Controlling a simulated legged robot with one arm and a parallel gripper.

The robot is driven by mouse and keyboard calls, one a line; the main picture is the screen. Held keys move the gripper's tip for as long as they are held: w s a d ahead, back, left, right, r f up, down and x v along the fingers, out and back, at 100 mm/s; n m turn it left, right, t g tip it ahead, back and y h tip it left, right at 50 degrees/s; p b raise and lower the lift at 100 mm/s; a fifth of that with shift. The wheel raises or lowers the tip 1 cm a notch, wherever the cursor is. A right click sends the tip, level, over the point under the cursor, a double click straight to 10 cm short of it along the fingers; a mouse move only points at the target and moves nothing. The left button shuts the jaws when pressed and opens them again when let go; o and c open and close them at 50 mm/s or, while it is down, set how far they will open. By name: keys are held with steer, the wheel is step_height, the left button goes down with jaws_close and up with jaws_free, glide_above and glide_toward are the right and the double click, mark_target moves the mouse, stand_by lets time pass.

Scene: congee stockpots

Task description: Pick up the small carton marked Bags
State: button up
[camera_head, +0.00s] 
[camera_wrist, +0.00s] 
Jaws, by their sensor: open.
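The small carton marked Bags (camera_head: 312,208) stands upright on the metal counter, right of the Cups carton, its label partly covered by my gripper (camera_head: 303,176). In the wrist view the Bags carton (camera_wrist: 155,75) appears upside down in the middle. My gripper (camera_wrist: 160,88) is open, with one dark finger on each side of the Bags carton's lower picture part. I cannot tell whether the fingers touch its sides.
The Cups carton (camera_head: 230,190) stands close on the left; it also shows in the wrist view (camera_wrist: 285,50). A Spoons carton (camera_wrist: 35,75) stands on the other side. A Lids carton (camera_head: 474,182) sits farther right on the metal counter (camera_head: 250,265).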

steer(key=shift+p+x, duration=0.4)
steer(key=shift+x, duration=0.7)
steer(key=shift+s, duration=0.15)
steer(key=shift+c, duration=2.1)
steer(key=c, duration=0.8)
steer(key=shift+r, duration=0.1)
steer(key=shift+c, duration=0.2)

## [To be done]
Emit only the lines from the one containing "Task description: Pick" through the one containing "[camera_wrist, +0.00s]", copied exactly.

## [Result of this exercise]
Task description: Pick up the small carton marked Bags
State: button up
[camera_head, +0.00s] 
[camera_wrist, +0.00s] 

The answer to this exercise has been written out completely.